Two similar accidents involving the same plant at AFFCO’s Rangiuru meat processing plant two years apart are a prime example of a company not learning from its mistakes.
Today in the Tauranga District Court, AFFCO New Zealand Limited was sentenced over an incident in which a worker was caught by a spreader hook and dragged along the mutton chain in January 2016 – an incident that WorkSafe’s Acting Deputy General Manager Investigations and Specialist Services Simon Humphries describes as “concerningly similar” to one two years earlier when a worker was impaled through the head by a spreader hook
“After the first incident, the company failed to identify as a risk the particular piece of equipment that injured the worker in the second incident - a point particularly noted by Judge Mabey QC when he convicted the company earlier this year on the 2016 incident,” Mr Humphries said.

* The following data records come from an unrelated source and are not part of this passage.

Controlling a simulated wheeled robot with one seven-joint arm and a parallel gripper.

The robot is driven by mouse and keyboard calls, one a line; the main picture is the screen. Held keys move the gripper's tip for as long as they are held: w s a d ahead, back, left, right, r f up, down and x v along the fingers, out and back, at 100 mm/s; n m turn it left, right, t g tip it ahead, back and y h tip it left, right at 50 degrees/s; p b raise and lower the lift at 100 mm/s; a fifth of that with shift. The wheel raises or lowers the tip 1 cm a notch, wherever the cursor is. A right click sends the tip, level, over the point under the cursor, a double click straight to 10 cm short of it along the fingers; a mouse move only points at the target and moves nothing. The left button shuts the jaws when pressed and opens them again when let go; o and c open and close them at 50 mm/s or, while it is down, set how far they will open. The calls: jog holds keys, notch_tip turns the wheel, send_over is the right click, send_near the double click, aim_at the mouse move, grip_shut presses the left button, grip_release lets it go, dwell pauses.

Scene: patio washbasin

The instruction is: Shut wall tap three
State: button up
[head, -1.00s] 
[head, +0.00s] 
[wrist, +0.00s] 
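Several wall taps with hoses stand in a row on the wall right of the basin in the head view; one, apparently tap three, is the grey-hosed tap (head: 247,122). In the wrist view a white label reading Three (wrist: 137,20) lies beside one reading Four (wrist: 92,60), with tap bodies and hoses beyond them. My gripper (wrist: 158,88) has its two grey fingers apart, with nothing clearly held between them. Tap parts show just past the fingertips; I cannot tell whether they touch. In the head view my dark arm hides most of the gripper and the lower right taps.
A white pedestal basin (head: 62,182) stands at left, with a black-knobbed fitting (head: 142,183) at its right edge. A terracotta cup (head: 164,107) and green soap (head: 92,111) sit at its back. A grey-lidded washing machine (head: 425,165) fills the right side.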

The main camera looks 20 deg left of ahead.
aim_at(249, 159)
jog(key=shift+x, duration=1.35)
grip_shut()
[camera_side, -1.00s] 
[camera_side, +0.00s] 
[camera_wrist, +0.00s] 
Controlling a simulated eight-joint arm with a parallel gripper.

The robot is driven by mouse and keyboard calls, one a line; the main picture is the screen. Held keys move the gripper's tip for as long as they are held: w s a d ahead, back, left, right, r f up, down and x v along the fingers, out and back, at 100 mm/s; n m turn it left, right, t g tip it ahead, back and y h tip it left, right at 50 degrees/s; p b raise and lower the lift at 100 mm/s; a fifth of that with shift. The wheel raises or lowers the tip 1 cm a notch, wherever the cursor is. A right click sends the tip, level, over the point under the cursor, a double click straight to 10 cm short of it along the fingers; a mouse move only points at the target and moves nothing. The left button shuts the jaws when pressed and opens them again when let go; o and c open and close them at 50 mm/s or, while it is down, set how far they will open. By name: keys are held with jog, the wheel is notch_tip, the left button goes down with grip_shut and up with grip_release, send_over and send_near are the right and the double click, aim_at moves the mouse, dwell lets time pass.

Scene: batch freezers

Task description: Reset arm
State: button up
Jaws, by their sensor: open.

“The Judge said for the company to rely on the fact that the equipment concerned had not caused previous incidents and it was not considered a hazard was to ‘substitute their subjective views for the objective test which must be applied’,” he said.
“In this case, the victim’s injuries were not life-threatening, but that is not the point. The company knew the mutton chain had significant risks when it was operating, and appropriate risk identification and the implementation of controls would have saved him from those injuries.
“A man was unnecessarily injured because of AFFCO’s failures,” Mr Humphries said.
“Learning from failings is critical – AFFCO must now focus hard on identifying and controlling risks in all its operations.”